Raj Narayanaswamy: Yes. They would purchase multiple licenses. A typical license would cover 10 to 20 employees. Our largest customer had 30,000 users.

Sramana: Did you sell the 30,000-user client the product online like everyone else?

Raj Narayanaswamy: That is how it happened. Philip Morris bought our product for 10,000 users. Of course, they called us first to do some investigations and due diligence. After that Kraft came along and wanted a 30,000-user license. They came to our office to talk to us. Even today our largest customer is someone we have not met face to face. Today we do field sales and we will meet customers face to face. However, 90% of our revenue comes through telesales.

Sramana: Telesales is one of the most efficient ways to sell at that price point. Today it has become Web lead generation followed by telesales to close. 

Raj Narayanaswamy: That is how we do it as well. We stumbled upon that approach and started doing it in 1998. It remains our business model today.

Sramana: How many customers do you have total?

Lakshmi Narayanaswamy: We have just over 2,500 customers.

Sramana: What are some of the key strategic decisions you have made that have helped you ramp to such a large customer base?

Raj Narayanaswamy: One of the big decisions we made early on was to get our other consulting business. The money there was good. I have seen that a lot of bootstrapped companies earned their money from a lot of different sources.

Kraft was also a big moment. While we received a very large deal from them, it was hard for us to support such a large implementation. While the product met their need, they had specific requirements and they wanted customization of the product. We had four or five really large deals in 1999 and 2000 where we were customizing our product for those users.

Sramana: Was there external consulting work or was that just part of the sales cycle?

Raj Narayanaswamy: It was part of the sales cycle because the product need not meet every single need for extremely large organizations. We found that these larger organizations would give us a lot of money to customize the product to their environment. We charged consulting dollars for those customization projects. Lakshmi used the term ‘elephant hunting’ for those deals, and we were good at it. We were not that good at skinning the elephant, which is what caused the pain. As a result, we pulled back from larger deals and stopped doing customization work. By nature we began focusing on SMB business. That was a big decision.

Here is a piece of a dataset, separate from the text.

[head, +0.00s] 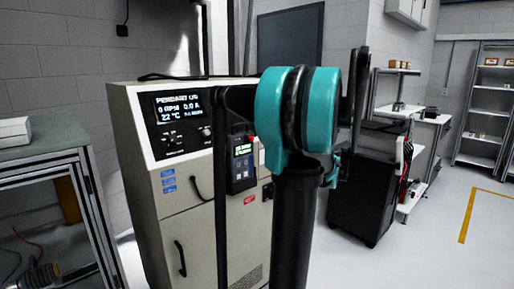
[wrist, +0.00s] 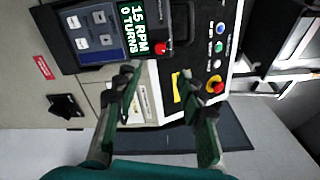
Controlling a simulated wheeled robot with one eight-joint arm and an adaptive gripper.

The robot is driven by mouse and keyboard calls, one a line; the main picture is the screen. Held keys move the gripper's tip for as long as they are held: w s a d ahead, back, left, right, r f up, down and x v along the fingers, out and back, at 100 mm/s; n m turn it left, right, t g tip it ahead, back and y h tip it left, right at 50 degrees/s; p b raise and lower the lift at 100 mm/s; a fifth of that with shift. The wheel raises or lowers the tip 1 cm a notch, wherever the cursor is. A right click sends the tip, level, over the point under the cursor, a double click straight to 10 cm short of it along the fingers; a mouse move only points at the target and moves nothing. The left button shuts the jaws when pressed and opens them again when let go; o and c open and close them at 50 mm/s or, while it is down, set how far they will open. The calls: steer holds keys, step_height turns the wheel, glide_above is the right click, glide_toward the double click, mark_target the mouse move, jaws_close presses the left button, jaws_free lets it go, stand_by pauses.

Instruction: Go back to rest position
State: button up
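My gripper (wrist: 157,88) shows in the wrist view with its two green, dark-tipped fingers spread apart and nothing held between them. Behind and between the fingers is a control panel (wrist: 217,62) with coloured buttons, a red knob and a yellow strip. A dark handheld-type unit (wrist: 88,58) with a display reading "15 RPM 0 TURNS" and a red button is beyond the left finger. In the head view this unit (head: 242,166) is on the front of a beige cabinet (head: 190,230). My teal and black arm covers the middle of the head view, and the fingers cannot be made out there.
A bench (head: 55,143) with a white box (head: 14,130) stands at the left. A black wheeled cabinet (head: 358,200) stands right of my arm. A white workstation (head: 425,125) and a shelf rack (head: 484,110) are farther right. The floor at the right, with a yellow line (head: 467,222), is clear.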

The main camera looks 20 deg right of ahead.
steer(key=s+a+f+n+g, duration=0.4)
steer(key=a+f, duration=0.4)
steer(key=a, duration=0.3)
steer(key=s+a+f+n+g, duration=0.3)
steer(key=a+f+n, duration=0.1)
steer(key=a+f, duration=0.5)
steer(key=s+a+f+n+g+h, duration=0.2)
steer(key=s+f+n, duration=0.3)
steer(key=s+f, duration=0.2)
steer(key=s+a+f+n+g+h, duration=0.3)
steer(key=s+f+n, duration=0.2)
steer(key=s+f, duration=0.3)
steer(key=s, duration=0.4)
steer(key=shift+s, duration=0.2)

Another major milestone was our revenue model. Originally we sold the product by license fee. Our clients bought the product and installed it on their servers internally. In 2003 and 2004 we began seeing the SaaS movement, so we began offering a SaaS version of our product.

Sramana: How did you align pricing with the SaaS strategy?

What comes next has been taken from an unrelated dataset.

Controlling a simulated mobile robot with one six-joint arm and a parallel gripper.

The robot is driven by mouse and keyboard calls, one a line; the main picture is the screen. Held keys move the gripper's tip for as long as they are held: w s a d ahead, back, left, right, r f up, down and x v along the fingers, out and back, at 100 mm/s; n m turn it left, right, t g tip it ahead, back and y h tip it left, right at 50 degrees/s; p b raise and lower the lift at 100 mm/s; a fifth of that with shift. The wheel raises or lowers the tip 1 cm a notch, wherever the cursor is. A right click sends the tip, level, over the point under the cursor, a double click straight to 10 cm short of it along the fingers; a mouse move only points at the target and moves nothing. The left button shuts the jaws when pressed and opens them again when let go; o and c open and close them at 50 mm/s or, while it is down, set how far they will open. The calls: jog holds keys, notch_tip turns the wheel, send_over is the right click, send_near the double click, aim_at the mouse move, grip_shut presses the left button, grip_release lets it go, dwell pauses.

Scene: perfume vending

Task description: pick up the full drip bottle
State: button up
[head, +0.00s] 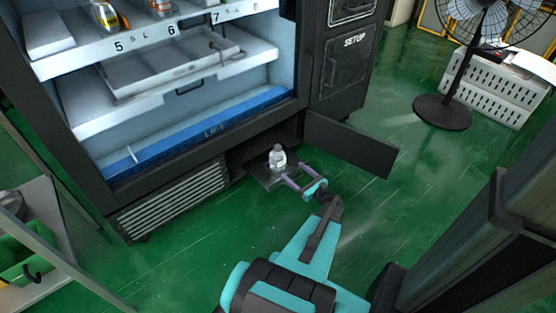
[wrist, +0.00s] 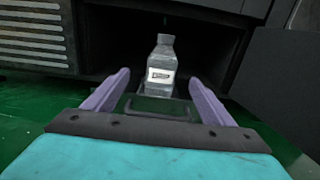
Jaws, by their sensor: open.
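A clear bottle with a white label (head: 278,158) stands upright on a dark tray (head: 262,174) at the low opening of the vending machine. In the wrist view the bottle (wrist: 161,68) stands ahead, between the lines of my two purple fingers. My gripper (head: 296,180) is open and empty, with its fingers pointing at the bottle from the front right. In the wrist view my gripper (wrist: 158,85) has one finger to each side of the bottle's lower part. I cannot tell whether the fingertips reach alongside it. How full the bottle is cannot be made out.
The vending machine's open dark flap (head: 350,145) stands out to the right of the opening. A vent grille (head: 175,200) is to the left. A fan (head: 442,110) and white crates (head: 490,85) stand at the far right. Green floor (head: 400,205) is free around my arm.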

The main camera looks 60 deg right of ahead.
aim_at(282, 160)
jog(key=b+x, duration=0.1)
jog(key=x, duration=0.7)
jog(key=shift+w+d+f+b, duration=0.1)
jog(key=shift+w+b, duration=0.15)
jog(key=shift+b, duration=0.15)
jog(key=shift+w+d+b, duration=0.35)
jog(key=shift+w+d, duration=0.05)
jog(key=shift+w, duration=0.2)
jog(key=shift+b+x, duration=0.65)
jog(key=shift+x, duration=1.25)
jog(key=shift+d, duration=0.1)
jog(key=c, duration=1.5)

Raj Narayanaswamy: It was tough. We went from a perpetual license to a monthly fee per user. Customers always wanted to compare apples to oranges. The SaaS model was $12 per user, per month. Customers viewed that as charging more for SaaS. In 2009, we decided to stop selling the licensed version of our product and offer only SaaS. As a result, we both decided to move to Silicon Valley, and we hired senior folks from Salesforce and other larger firms. We essentially doubled down on SaaS. We are still small. We have $20 million in revenue, but we have a goal of $100 million in revenue within the next four years.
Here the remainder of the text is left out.